* **Task data**

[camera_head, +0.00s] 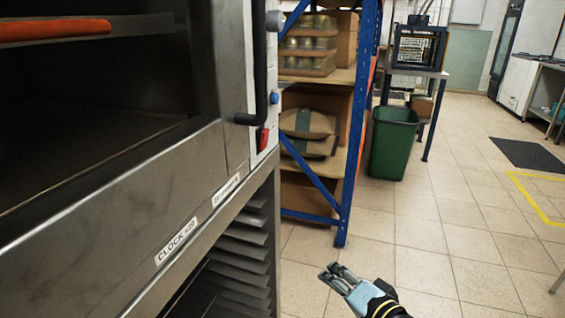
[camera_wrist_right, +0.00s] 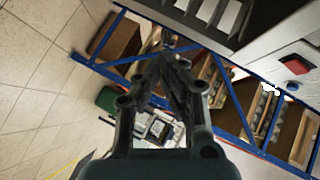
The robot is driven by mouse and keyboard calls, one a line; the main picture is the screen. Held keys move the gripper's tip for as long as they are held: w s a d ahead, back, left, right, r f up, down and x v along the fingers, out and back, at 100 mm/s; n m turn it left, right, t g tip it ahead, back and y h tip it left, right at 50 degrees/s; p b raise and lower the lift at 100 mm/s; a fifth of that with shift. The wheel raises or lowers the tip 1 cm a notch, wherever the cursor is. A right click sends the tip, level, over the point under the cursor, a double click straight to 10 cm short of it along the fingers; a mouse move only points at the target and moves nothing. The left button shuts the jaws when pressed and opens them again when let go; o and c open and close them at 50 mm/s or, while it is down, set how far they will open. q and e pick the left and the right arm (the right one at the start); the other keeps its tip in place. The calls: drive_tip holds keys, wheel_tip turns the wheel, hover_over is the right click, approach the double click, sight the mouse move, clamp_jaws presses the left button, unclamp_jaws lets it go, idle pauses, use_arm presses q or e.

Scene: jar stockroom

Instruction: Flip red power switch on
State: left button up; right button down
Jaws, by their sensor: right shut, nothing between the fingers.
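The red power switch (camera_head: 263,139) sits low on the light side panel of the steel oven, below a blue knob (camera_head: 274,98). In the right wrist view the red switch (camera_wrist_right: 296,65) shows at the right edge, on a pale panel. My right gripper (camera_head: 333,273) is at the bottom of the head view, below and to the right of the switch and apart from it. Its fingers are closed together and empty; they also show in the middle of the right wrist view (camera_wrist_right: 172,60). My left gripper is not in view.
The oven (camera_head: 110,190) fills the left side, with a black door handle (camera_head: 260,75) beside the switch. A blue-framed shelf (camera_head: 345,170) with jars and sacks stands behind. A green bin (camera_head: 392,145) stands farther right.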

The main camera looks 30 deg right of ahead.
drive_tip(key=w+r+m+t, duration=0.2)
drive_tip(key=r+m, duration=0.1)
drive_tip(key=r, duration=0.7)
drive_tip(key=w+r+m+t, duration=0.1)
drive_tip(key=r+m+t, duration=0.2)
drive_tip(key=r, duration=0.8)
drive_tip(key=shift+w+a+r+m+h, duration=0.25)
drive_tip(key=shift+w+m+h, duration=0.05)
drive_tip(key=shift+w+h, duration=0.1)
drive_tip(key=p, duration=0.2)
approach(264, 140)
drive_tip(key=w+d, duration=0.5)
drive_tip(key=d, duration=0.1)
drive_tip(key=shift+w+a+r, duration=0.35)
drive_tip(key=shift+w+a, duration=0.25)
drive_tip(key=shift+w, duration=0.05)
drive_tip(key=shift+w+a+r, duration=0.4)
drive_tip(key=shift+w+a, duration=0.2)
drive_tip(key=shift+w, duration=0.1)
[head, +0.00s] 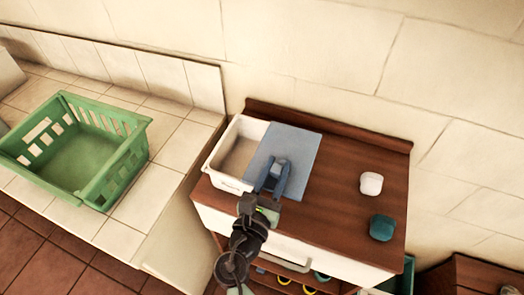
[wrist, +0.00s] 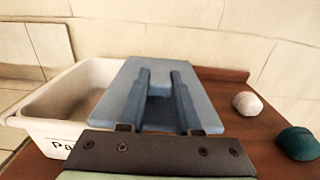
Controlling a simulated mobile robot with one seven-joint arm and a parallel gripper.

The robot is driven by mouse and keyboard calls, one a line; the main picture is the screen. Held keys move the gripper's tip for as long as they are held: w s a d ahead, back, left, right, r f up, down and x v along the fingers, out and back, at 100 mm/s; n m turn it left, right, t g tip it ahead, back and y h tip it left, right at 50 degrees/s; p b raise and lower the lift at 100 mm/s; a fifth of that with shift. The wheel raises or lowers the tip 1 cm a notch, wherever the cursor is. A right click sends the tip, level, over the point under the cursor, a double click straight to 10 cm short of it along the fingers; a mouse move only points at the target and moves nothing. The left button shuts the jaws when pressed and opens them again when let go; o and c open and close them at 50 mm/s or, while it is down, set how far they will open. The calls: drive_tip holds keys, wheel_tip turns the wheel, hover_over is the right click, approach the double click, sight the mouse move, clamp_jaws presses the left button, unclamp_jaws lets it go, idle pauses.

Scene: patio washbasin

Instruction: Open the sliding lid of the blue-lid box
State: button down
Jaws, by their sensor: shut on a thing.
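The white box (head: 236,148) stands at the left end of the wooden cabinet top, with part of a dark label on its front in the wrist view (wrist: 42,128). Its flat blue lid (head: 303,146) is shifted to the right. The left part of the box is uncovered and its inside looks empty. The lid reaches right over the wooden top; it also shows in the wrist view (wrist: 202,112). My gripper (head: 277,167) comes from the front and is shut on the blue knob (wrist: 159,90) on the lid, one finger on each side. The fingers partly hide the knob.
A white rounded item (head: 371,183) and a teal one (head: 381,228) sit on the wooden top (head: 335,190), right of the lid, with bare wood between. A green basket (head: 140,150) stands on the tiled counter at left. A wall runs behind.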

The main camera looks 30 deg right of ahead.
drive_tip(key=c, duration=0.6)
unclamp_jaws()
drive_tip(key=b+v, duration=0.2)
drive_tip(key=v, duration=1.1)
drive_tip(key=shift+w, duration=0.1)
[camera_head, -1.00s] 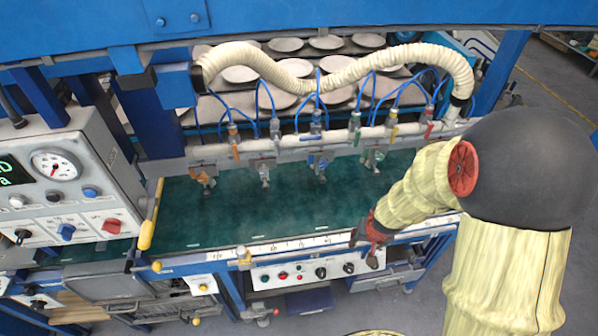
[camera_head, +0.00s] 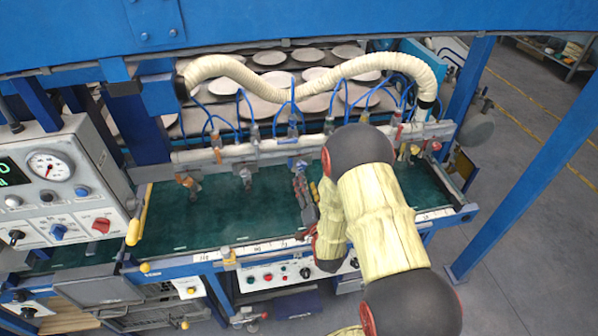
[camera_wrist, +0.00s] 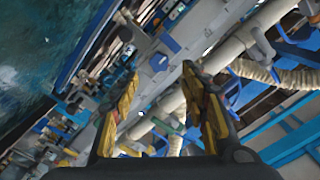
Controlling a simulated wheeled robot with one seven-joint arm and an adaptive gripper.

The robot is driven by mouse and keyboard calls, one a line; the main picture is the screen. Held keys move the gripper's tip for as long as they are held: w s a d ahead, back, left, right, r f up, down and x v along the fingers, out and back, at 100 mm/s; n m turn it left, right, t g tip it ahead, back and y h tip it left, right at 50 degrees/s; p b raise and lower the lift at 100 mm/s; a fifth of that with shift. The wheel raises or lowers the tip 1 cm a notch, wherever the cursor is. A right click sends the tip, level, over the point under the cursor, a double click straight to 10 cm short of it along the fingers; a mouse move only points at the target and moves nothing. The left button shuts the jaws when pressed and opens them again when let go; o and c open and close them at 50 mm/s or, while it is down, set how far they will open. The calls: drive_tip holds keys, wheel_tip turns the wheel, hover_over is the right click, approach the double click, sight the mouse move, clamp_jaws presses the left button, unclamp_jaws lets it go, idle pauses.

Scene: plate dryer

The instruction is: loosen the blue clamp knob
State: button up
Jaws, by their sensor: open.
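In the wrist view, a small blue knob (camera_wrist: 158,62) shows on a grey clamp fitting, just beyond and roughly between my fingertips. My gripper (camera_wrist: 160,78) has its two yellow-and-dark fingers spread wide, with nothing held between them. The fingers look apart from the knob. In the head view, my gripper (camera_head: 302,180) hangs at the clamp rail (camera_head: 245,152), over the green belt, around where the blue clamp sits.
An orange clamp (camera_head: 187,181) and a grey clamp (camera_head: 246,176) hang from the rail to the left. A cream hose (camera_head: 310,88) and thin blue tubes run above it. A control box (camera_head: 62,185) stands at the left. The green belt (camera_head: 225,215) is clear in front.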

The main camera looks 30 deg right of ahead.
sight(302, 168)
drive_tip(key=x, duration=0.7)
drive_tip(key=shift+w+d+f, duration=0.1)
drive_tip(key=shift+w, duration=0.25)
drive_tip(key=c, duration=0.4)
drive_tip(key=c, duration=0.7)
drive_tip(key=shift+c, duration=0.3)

* **Aim**
Pull every line containing "Controlling" from the data.

* **Solution**
Controlling a simulated mobile robot with one seven-joint arm and a parallel gripper.
Controlling a simulated wheeled robot with one seven-joint arm and an adaptive gripper.

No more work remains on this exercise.